§ Your task
Repeat exactly the lines of the listing from the line containing "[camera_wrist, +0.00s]" through its last line, and nothing beyond them.

§ Recorded data
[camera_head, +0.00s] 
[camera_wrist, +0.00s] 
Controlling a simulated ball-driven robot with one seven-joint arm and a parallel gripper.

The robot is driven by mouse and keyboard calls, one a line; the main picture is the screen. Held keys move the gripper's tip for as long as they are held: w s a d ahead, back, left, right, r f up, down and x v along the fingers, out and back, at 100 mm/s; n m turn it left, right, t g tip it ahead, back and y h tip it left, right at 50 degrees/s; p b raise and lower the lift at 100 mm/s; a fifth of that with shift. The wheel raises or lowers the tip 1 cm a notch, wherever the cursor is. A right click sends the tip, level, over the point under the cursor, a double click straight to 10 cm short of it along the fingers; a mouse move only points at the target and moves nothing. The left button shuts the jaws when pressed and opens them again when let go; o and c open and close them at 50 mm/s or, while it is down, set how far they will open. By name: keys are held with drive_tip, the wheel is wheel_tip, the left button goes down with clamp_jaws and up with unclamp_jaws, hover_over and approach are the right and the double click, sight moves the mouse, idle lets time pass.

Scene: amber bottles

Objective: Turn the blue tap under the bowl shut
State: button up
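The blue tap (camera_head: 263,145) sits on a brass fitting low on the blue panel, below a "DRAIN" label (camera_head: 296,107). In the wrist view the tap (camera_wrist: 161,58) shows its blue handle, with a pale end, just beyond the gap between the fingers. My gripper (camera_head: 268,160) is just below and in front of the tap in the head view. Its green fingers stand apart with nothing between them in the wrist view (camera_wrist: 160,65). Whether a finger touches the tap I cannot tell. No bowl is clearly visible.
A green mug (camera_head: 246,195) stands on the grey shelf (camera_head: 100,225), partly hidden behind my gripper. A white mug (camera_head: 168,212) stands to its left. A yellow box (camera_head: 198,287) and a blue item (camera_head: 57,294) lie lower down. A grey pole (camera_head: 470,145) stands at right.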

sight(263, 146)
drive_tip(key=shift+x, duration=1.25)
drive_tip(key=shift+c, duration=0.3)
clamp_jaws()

§ Reply to the task
[camera_wrist, +0.00s] 
Controlling a simulated ball-driven robot with one seven-joint arm and a parallel gripper.

The robot is driven by mouse and keyboard calls, one a line; the main picture is the screen. Held keys move the gripper's tip for as long as they are held: w s a d ahead, back, left, right, r f up, down and x v along the fingers, out and back, at 100 mm/s; n m turn it left, right, t g tip it ahead, back and y h tip it left, right at 50 degrees/s; p b raise and lower the lift at 100 mm/s; a fifth of that with shift. The wheel raises or lowers the tip 1 cm a notch, wherever the cursor is. A right click sends the tip, level, over the point under the cursor, a double click straight to 10 cm short of it along the fingers; a mouse move only points at the target and moves nothing. The left button shuts the jaws when pressed and opens them again when let go; o and c open and close them at 50 mm/s or, while it is down, set how far they will open. By name: keys are held with drive_tip, the wheel is wheel_tip, the left button goes down with clamp_jaws and up with unclamp_jaws, hover_over and approach are the right and the double click, sight moves the mouse, idle lets time pass.

Scene: amber bottles

Objective: Turn the blue tap under the bowl shut
State: button up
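The blue tap (camera_head: 263,145) sits on a brass fitting low on the blue panel, below a "DRAIN" label (camera_head: 296,107). In the wrist view the tap (camera_wrist: 161,58) shows its blue handle, with a pale end, just beyond the gap between the fingers. My gripper (camera_head: 268,160) is just below and in front of the tap in the head view. Its green fingers stand apart with nothing between them in the wrist view (camera_wrist: 160,65). Whether a finger touches the tap I cannot tell. No bowl is clearly visible.
A green mug (camera_head: 246,195) stands on the grey shelf (camera_head: 100,225), partly hidden behind my gripper. A white mug (camera_head: 168,212) stands to its left. A yellow box (camera_head: 198,287) and a blue item (camera_head: 57,294) lie lower down. A grey pole (camera_head: 470,145) stands at right.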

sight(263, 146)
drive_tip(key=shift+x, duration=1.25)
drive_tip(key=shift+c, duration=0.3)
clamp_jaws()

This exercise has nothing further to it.